①ふじっこさんがみつけた郷土史の本『員弁の姿』

②いなべには「ひょうたん島」という口伝の遊びがある?

③ひょうたん島 (模写:丸黄うりほ)

 

「ひょうたん日記」を愛読してくださっているみなさまにはもうおなじみ、ヒョウタン総合研究所・所員のふじっこさん(こちらなど)。ふじっこさんが住んでいるのは三重県いなべ市です。

……と言いながら、私、じつはいなべ市に行ったことがありません。ふじっこさんと知り合うまでそんな名前の市があることすら知りませんでした。無知ですみません。

ウィキペディアで調べてみたところ、いなべ市は南北に細長い三重県の最北端に位置し、岐阜県と滋賀県に接しています。平成の大合併によって、2003年に員弁郡の北勢町、員弁町、大安町、藤原町の4町が合併して誕生した新しい市なのだそうです。

「さいたま」とか「たつの」とか、平成の大合併は由緒正しき地名を雑にひらがなにしてしまう傾向がありますが、「いなべ」はもともと「員弁」だったらしい。確かに読めませんが、書けない字ではないのに。

というわけで、きょう紹介する本のタイトルは、『員弁の姿』であります。奥付によると昭和59年に刊行されていて、員弁郡教職員組合が編集し、員弁郡教育研究会が発行しています。

ある日、ふじっこさんが資料室でこの分厚い郷土史の本をパラパラとめくっていると……、彼女のひょうたんアイが、「がーがー!!! ぴーぴー!!!」と鋭い音を立てて止まりました。

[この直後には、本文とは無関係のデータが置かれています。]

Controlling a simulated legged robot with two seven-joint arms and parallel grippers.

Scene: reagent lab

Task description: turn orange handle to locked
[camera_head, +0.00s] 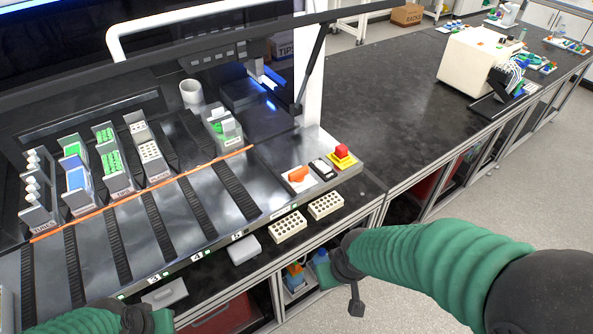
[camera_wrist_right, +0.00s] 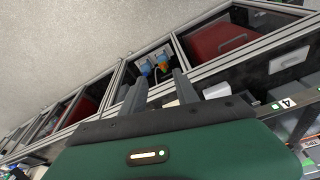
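The orange handle (camera_head: 298,174) sits on a pale plate at the front right of the machine's deck. It lies slanted, and its lock markings are too small to read. My right gripper (camera_head: 350,280) hangs in front of the bench, below and to the right of the handle, touching nothing. In the right wrist view its two fingers (camera_wrist_right: 158,88) are apart with nothing held between them; the handle is not in that view. My left gripper (camera_head: 138,318) is at the bottom left edge of the head view, far from the handle, with its fingers not clearly visible.
Two white perforated racks (camera_head: 288,227) lie on the ledge below. A thin dark strut (camera_head: 313,68) rises behind. The bench to the right (camera_head: 385,110) is mostly clear.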

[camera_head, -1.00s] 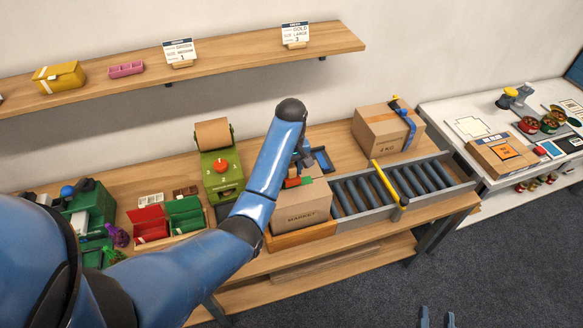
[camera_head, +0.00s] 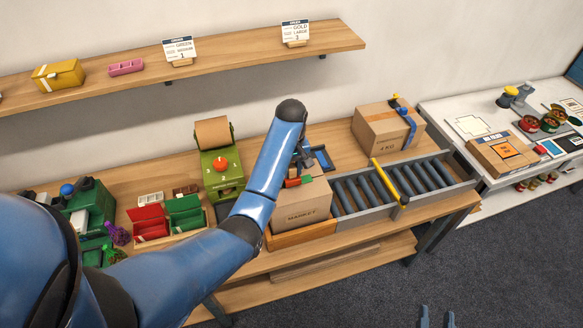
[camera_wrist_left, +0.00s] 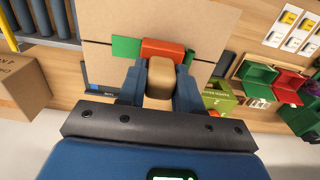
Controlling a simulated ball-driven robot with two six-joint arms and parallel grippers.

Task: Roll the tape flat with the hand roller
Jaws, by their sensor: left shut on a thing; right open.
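The carton (camera_head: 302,205) stands in a wooden tray (camera_head: 300,234) at the left end of the conveyor. It also shows in the left wrist view (camera_wrist_left: 105,17). A short green tape strip (camera_wrist_left: 126,47) lies on its top across the seam. The hand roller has a tan handle (camera_wrist_left: 161,78) and a red roller (camera_wrist_left: 163,48) over the middle of the strip; I cannot tell how firmly it touches. My left gripper (camera_wrist_left: 160,88) is shut on the handle. My arm partly hides it in the head view. My right gripper (camera_head: 437,318) is open and empty, low over the floor.
Roller conveyor (camera_head: 375,192) with a yellow bar (camera_head: 385,180) lies right of the carton. A second carton (camera_head: 385,128) with a blue-and-yellow tape dispenser stands behind. A green machine (camera_head: 220,170) and red and green bins (camera_head: 150,222) are to the left. A shelf (camera_head: 230,62) hangs above.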

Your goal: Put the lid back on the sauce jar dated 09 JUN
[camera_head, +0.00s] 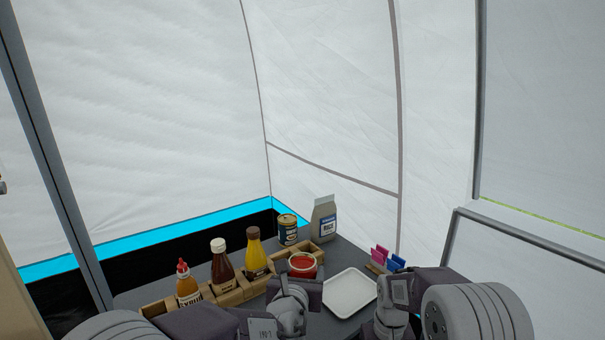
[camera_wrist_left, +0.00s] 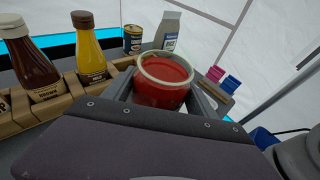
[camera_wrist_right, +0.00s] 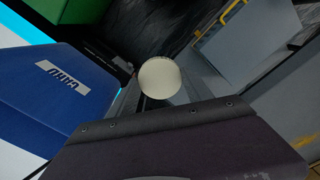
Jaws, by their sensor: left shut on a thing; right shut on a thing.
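The sauce jar (camera_head: 302,267) is open at the top and shows red sauce inside a pale rim. It also shows in the left wrist view (camera_wrist_left: 162,84), upright between the fingers. My left gripper (camera_head: 304,283) is shut on the jar. Its date label is not visible. My right gripper (camera_wrist_right: 155,98) is shut on a round cream disc (camera_wrist_right: 160,78), which looks like the lid. In the head view my right gripper (camera_head: 396,290) is to the right of the jar, apart from it, and the disc is hidden there.
A wooden rack (camera_head: 230,297) holds a red-capped bottle (camera_head: 189,288), a brown sauce bottle (camera_head: 222,265) and a yellow bottle (camera_head: 255,257). A tin (camera_head: 288,230) and a grey-white bag (camera_head: 324,220) stand behind. A white tray (camera_head: 350,293) lies between my grippers. Pink and blue clips (camera_head: 387,259) are at right.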

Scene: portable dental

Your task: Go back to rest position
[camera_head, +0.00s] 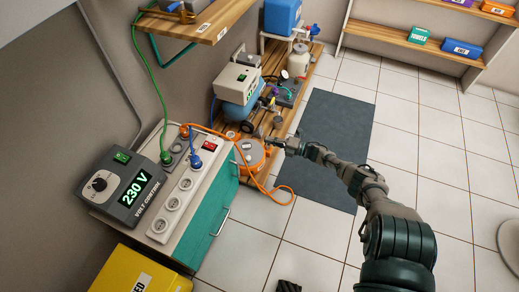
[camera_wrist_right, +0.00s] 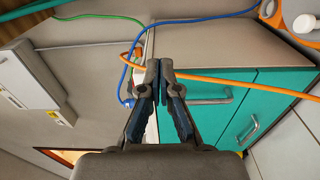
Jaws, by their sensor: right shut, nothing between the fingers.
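My right arm reaches in from the lower right in the head view, and my right gripper (camera_head: 270,141) is held out beside the orange cable reel (camera_head: 250,152). In the wrist view the two fingertips of the right gripper (camera_wrist_right: 159,68) are together, with nothing between them. The teal cabinet (camera_wrist_right: 215,112) and an orange cable (camera_wrist_right: 222,80) show behind the fingers there. I cannot tell whether the gripper touches the reel or the cable. My left gripper is not in view.
A volt control box (camera_head: 128,184) reading 230 V and a socket strip (camera_head: 172,203) sit on the cabinet (camera_head: 212,225). A wooden platform (camera_head: 316,62) carries a compressor (camera_head: 237,85). A dark mat (camera_head: 325,140) lies on open tiled floor. A yellow box (camera_head: 135,273) stands lower left.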

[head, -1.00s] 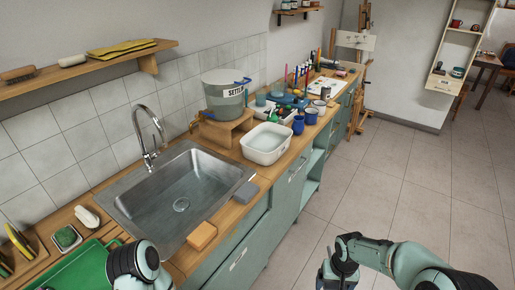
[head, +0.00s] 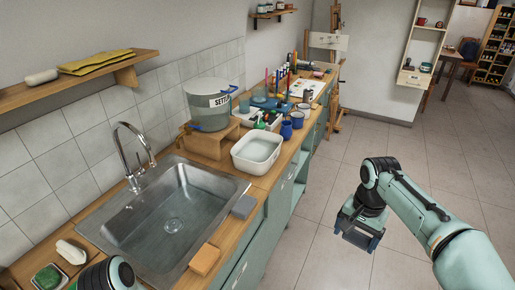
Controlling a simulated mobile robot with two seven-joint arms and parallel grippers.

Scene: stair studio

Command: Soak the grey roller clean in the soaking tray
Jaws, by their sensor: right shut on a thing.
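The white tub (head: 244,164), which looks like the soaking tray, stands on the counter right of the sink with its open top showing. My right gripper (head: 357,238) is over the floor, to the right of the counter and well apart from the tub. It points down and is shut on a thing mostly hidden by the gripper, so I cannot tell what it is. I cannot make out the grey roller anywhere. Only a dark joint of my left arm shows at the bottom left; the left gripper is out of view.
A steel sink (head: 150,228) with a tap is at the left. A lidded bucket (head: 208,108) stands on a wooden stand (head: 207,145) behind the tub. Blue cups (head: 286,130) stand beyond the tub. The floor is clear.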

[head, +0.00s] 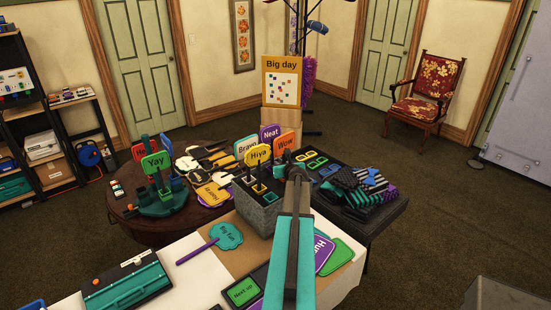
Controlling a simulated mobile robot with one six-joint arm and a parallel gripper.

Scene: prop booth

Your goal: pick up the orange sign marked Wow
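The orange sign marked Wow (285,142) stands upright in a cluster of signs near the middle of the view, at the cluster's right side. Its face is turned toward me and is readable. Its lower part and stick are hard to make out. The cluster rises at a grey speckled block (258,217); I cannot tell whether Wow is set in it. My teal arm reaches up from the bottom, and its dark end, my gripper (295,176), appears just below and right of Wow in the picture. I see no fingers clearly, and nothing held is visible.
Yellow Hiya (258,154), purple Neat (270,133) and white Bravo (246,146) crowd Wow's left side. A green Yay sign (156,162) stands in a teal holder. Folded cloths (362,188) lie on the dark table at right. Flat signs lie on the near white table.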

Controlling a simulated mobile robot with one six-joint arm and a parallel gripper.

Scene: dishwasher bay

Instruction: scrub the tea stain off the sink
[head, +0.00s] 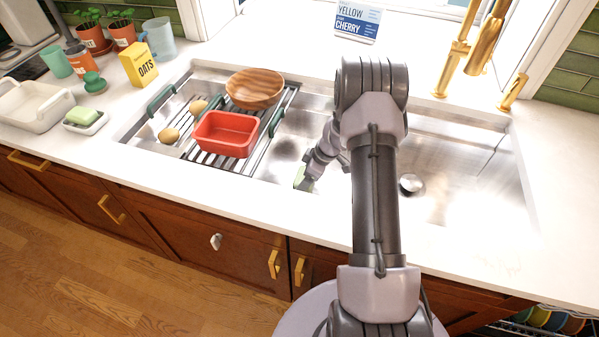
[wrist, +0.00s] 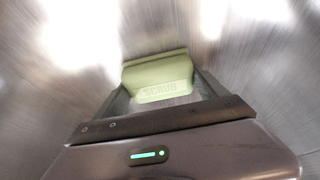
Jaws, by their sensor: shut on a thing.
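The steel sink (head: 465,165) is set in the white counter. My gripper (head: 306,176) is down inside the sink, left of the drain. It is shut on a pale green scrub sponge (head: 302,184). In the wrist view the sponge (wrist: 158,75), marked SCRUB, sits between the two fingers of my gripper (wrist: 162,88), with blurred steel beyond it. A dark patch (head: 288,149) shows on the sink behind and left of the gripper; I cannot tell whether it is the tea stain or a shadow. My arm hides part of the basin. Whether the sponge touches the steel is unclear.
A rack (head: 190,145) over the sink's left part holds a red tub (head: 226,134), a wooden bowl (head: 255,89) and two potato-like things. The gold faucet (head: 455,50) stands behind. A soap dish (head: 86,123) is on the left counter. The basin's right part is open around the drain (head: 411,184).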

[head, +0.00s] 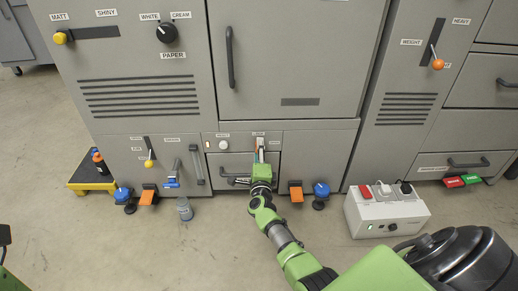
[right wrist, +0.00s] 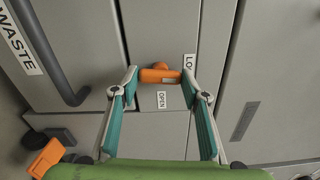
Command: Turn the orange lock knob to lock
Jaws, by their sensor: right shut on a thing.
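The orange lock knob (right wrist: 158,75) sits on the grey panel in the right wrist view, with its bar lying across the picture. The OPEN label (right wrist: 161,100) is just below it, and the LOCK label (right wrist: 189,66) is by its right end, partly covered by a finger. My right gripper (right wrist: 160,78) is shut on the knob, one teal-padded finger at each end. In the head view my right gripper (head: 261,152) reaches the low middle panel and largely hides the knob.
The waste drawer handle (right wrist: 50,50) is left of the knob. Blue knobs (head: 321,189) and orange pedals (head: 296,191) stand low along the machine front. A white switch box (head: 370,217) stands on the floor at right, a grey cup (head: 184,209) at left.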

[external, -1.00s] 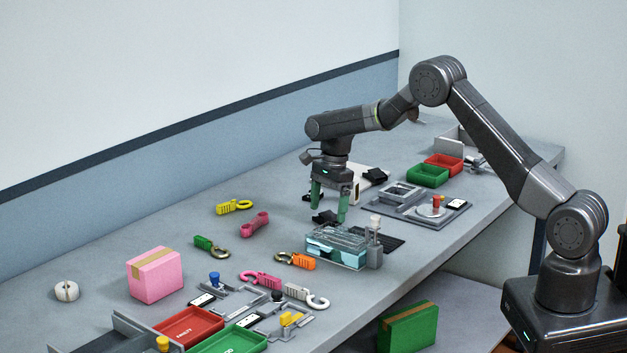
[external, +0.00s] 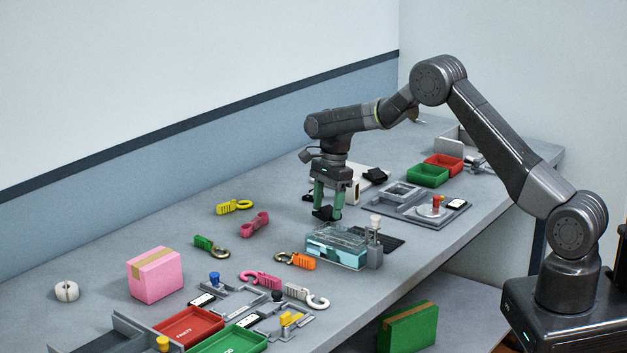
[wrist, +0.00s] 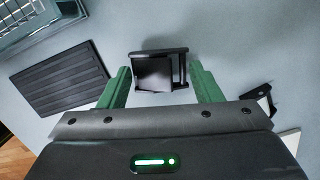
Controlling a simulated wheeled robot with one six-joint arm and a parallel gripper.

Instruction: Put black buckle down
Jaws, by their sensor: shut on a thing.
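The black buckle (external: 326,213) is between the green fingers of my gripper (external: 328,207). In the wrist view the buckle (wrist: 160,72) shows as a black frame with a flat dark panel and a slotted right side. The gripper (wrist: 161,78) is shut on it, one finger at each side. The buckle is at table level or slightly above it; I cannot tell if it touches the table (external: 275,205).
A clear teal box (external: 336,250) stands just in front of the gripper, with a ribbed black mat (wrist: 62,78) beside it. Pink (external: 254,224) and yellow (external: 234,207) clips lie to the left. A grey fixture (external: 402,192) lies to the right.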

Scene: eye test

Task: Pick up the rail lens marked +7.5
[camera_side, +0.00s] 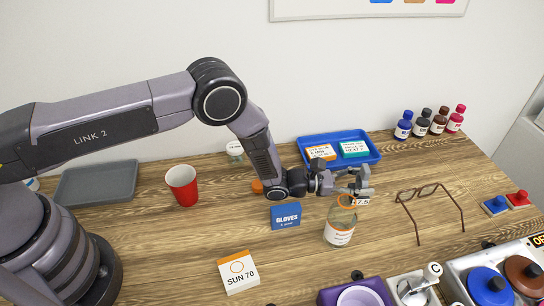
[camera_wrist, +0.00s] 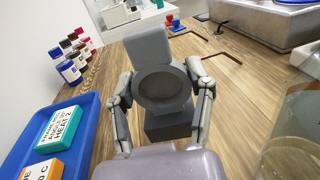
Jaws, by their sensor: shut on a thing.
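My gripper (camera_side: 358,186) is shut on a rail lens (camera_side: 361,202) right of the middle in the side view. A white tag on the lens reads 7.5; a sign before the number is too small to make out. In the wrist view the lens (camera_wrist: 164,103) is a dark grey round piece with a flat plate above and a block below. The two fingers of my gripper (camera_wrist: 165,84) press on its left and right sides. I cannot tell whether its base touches the table.
A glass bottle (camera_side: 339,229) stands close by the lens. A blue tray (camera_side: 371,158) with small boxes lies behind. Brown glasses (camera_side: 440,190) lie to the right. A blue gloves box (camera_side: 286,216), a red cup (camera_side: 182,186) and a SUN 70 box (camera_side: 239,273) stand left. A purple item (camera_side: 335,297) is in front.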

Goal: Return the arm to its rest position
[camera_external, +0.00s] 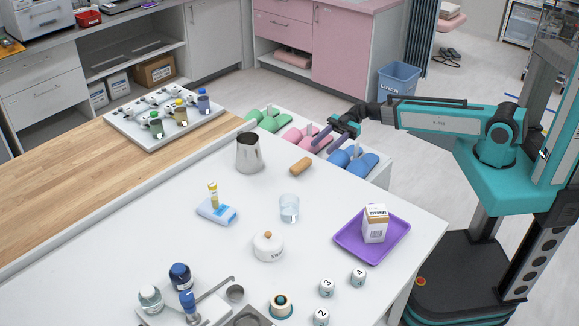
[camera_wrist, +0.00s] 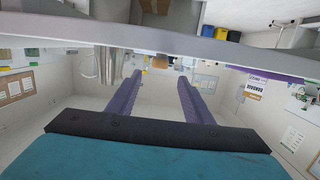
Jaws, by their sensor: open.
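My gripper (camera_external: 326,136) is open and empty in the external view.
A metal jug (camera_external: 249,153), a cork-coloured roll (camera_external: 301,165), a glass (camera_external: 289,208) and a purple tray (camera_external: 347,240) with a carton (camera_external: 375,224) stand on the table.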

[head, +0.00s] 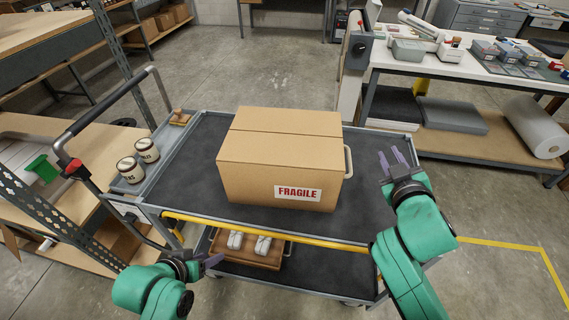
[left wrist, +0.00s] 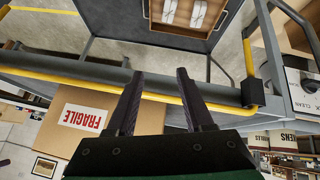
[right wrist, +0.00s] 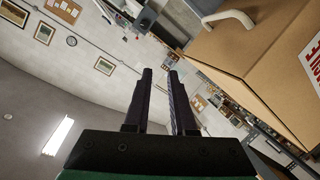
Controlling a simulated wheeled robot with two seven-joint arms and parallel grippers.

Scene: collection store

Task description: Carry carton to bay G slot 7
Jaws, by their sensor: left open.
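The carton (head: 268,172), a closed brown box with a FRAGILE label, sits on the top deck of the cart (head: 185,190). A pale handle (head: 348,161) shows on its right side and also in the right wrist view (right wrist: 232,17). My left gripper (head: 216,262) is open and empty, low in front of the cart's near left part, apart from the carton. The carton shows beyond it in the left wrist view (left wrist: 105,112). My right gripper (head: 393,160) is open and empty, right of the carton near the handle, not touching it. The carton's left side and back are hidden.
Two labelled tins (head: 131,169) and a wooden stamp-like item (head: 180,117) stand in the cart's left side tray. A wooden tray (head: 245,250) with white items is on the lower deck. Shelving (head: 75,195) stands close left, a packing table (head: 450,62) right. Open floor lies behind.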

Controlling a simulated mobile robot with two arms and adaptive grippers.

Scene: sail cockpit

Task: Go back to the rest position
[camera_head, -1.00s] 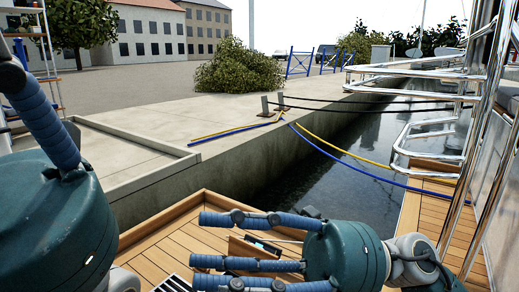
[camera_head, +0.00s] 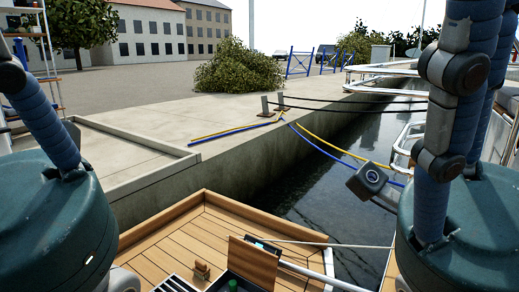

そこに紹介されていたのは「ひょうたん島」という遊び。それによると……。

まず、ひょうたん型を描いて、その中に「鬼」以外の全員がはいります。「鬼」は、ひょうたんの外側にいて、ぐるぐる回りながら中の子をタッチしていきます。タッチされた子は外に出て、最後まで残った子がいちばん強い子。

ただし、「鬼」がどんどん増えていくバージョンや、中の子を「鬼」が引っ張り出すという、ややワイルドな遊び方もあるらしい。図で解説されているように、㋑のようにひょうたんに橋をかけたり、㋺のように島を作って遊ぶ方法もあるようです。

「ひょうたん島」は道具もいらないし、それほど広くなくてもできそうだし、子どもたちも仲良くなれそうだし、なかなか良さそうな遊びですよね。何より最初に地面にひょうたんを描くというのが素敵です。見守っている大人たちも「おお、きみたち、じつにいいひょうたんが描けてるな!」とか言えそうだし。

しかし、いなべ市育ちのふじっこさん、そんな遊びはしたことがなかったらしい。あれっ?「ひょうたん島」はいなべの口伝の遊びだそうですが、すでに途絶えてしまったのかな?もっと上の世代の方ならご存知なのかもしれませんね。先生方、教育委員会のみなさん。いまこそこういう素朴な遊びの復活、すごく、すごくいいと思うんですけど……!!